#### WORK TO DO:
Tally up the lines that include "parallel" and state that number by itself.

Records
>>
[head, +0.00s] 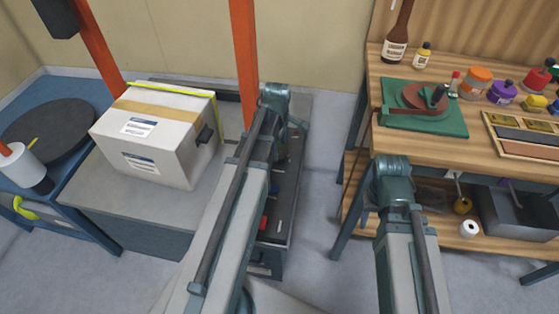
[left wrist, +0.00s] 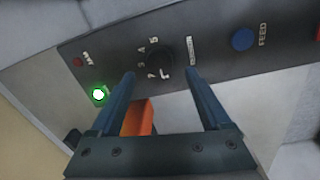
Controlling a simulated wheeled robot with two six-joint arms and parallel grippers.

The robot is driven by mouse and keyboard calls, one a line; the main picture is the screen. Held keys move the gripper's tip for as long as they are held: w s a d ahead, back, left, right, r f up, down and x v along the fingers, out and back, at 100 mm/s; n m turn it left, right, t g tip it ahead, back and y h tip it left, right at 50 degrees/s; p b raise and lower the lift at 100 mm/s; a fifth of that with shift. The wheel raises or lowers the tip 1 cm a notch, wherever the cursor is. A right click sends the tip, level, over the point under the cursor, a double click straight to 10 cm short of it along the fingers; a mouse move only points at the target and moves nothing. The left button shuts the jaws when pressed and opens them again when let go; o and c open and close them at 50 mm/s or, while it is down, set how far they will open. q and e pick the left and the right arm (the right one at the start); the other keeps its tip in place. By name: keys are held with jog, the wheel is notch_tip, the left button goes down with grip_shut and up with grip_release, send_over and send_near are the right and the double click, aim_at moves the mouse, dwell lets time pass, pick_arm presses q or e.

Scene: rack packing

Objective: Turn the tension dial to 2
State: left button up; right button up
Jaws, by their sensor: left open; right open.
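The black tension dial (left wrist: 160,58) sits on a dark control panel (left wrist: 205,50) in the left wrist view. Pale numbers ring it, with 2 and 3 on the side toward my fingers and 4 and 5 beyond. I cannot make out where its pointer stands. My left gripper (left wrist: 160,74) is open and empty, with its fingertips on either side of the dial's near edge; contact is not clear. In the head view my left arm reaches over the dark machine (head: 285,190) and hides its gripper. My right arm shows by the workbench, but its fingers are hidden.
The panel has a blue FEED button (left wrist: 242,40), a lit green lamp (left wrist: 98,94) and a small red button (left wrist: 78,62). A taped carton (head: 160,155) with a yellow strap stands left of my left arm. The workbench (head: 400,150) is at the right, with bare floor between.

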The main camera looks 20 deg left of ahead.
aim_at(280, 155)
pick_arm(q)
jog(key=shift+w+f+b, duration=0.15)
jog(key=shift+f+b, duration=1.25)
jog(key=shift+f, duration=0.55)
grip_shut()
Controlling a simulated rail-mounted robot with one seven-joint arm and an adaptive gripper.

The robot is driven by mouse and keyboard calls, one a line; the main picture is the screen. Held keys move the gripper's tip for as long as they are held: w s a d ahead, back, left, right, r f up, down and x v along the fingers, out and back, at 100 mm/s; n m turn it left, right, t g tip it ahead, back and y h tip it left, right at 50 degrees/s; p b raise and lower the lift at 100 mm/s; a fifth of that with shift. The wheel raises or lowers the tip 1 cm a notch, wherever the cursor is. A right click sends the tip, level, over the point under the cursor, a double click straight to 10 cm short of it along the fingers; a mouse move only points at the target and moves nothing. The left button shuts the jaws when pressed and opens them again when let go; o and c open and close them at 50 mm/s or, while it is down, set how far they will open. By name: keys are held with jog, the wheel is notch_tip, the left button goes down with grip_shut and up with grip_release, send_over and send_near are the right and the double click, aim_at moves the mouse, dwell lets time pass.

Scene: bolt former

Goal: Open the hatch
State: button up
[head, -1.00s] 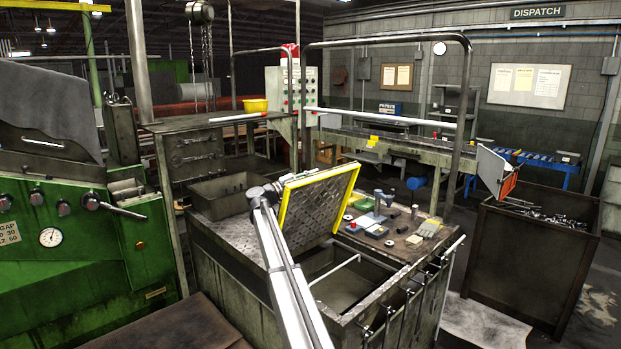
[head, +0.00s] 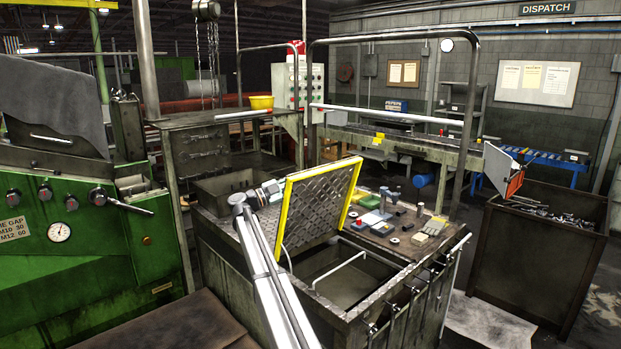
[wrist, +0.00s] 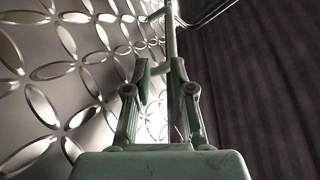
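The hatch (head: 316,207) is a diamond-tread plate with yellow edges. In the head view it stands steeply raised over the bench, and the open bin (head: 345,275) shows below and in front of it. My gripper (head: 271,190) is at the left side of the hatch, partly hidden by its edge. In the wrist view the tread plate (wrist: 65,70) fills the left side, close to the fingers. My gripper's two fingertips (wrist: 160,70) are apart, with a gap between them. A thin metal rod (wrist: 170,20) runs past the right fingertip; whether they touch is unclear.
A bench top (head: 405,235) with small tools and blocks lies right of the hatch. A tall bent rail (head: 475,110) stands behind. A green machine (head: 80,240) is at left, and a scrap bin (head: 535,255) at right.

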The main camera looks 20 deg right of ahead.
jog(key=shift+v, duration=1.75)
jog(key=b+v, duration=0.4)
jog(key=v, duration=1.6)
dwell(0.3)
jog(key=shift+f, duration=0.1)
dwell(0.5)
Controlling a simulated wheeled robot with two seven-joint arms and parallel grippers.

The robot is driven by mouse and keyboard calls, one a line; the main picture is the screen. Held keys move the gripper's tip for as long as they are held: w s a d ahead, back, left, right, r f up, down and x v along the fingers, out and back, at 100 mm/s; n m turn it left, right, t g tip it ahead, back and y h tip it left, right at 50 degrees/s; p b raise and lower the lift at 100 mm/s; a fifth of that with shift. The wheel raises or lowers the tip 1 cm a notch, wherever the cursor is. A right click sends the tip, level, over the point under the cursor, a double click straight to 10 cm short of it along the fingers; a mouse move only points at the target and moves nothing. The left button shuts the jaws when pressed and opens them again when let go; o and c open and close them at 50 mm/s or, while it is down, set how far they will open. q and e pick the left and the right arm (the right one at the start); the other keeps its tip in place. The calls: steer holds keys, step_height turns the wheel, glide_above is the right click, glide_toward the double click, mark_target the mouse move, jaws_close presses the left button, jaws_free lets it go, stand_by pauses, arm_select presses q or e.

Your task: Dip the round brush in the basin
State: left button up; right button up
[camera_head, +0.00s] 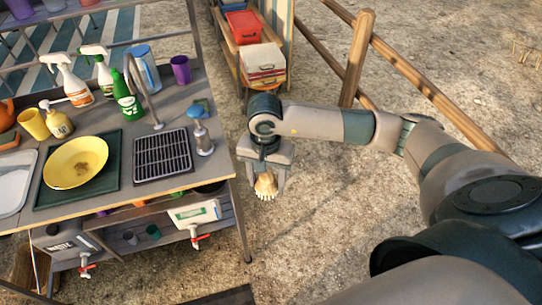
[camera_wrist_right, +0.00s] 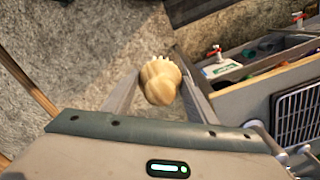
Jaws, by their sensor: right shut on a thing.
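The round brush (camera_head: 265,188) is pale wood with a rounded body and short bristles. My right gripper (camera_head: 265,176) is shut on it and holds it over the gravel, right of the counter's right edge. In the right wrist view the brush (camera_wrist_right: 160,82) sits between the two fingers with its bristles at the far end. A pale, shallow tub (camera_head: 12,188), which looks like the basin, is cut off by the left picture edge. A yellow bowl (camera_head: 76,161) with a brown stain lies on a dark green mat. My left gripper is out of view.
A black rack (camera_head: 162,155), a tap (camera_head: 148,92), a blue-topped dispenser (camera_head: 201,135) and several spray bottles stand on the counter (camera_head: 215,180). Containers with red taps sit below. A wooden fence (camera_head: 358,60) and a crate shelf (camera_head: 262,62) stand behind. Open gravel lies right.

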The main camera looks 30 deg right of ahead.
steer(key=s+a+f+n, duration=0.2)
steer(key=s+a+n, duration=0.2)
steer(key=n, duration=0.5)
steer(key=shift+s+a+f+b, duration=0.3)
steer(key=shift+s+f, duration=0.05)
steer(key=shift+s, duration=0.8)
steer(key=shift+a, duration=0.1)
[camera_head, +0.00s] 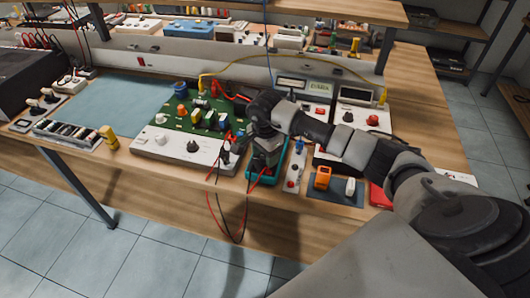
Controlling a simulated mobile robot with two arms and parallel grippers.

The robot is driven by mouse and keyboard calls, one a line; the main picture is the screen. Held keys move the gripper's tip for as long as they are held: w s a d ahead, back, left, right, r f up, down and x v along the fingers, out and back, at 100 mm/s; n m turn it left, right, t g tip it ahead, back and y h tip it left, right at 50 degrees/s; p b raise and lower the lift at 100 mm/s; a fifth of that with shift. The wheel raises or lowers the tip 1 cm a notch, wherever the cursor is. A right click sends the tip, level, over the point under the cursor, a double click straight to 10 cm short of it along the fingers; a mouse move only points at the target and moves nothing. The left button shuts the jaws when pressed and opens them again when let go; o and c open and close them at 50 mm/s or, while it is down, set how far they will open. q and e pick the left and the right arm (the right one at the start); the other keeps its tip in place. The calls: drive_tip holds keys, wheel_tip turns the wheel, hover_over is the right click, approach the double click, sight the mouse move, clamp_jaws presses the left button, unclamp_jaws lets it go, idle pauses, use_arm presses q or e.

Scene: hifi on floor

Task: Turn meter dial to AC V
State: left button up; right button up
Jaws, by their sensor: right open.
<<
#### WRITTEN REPLY:
3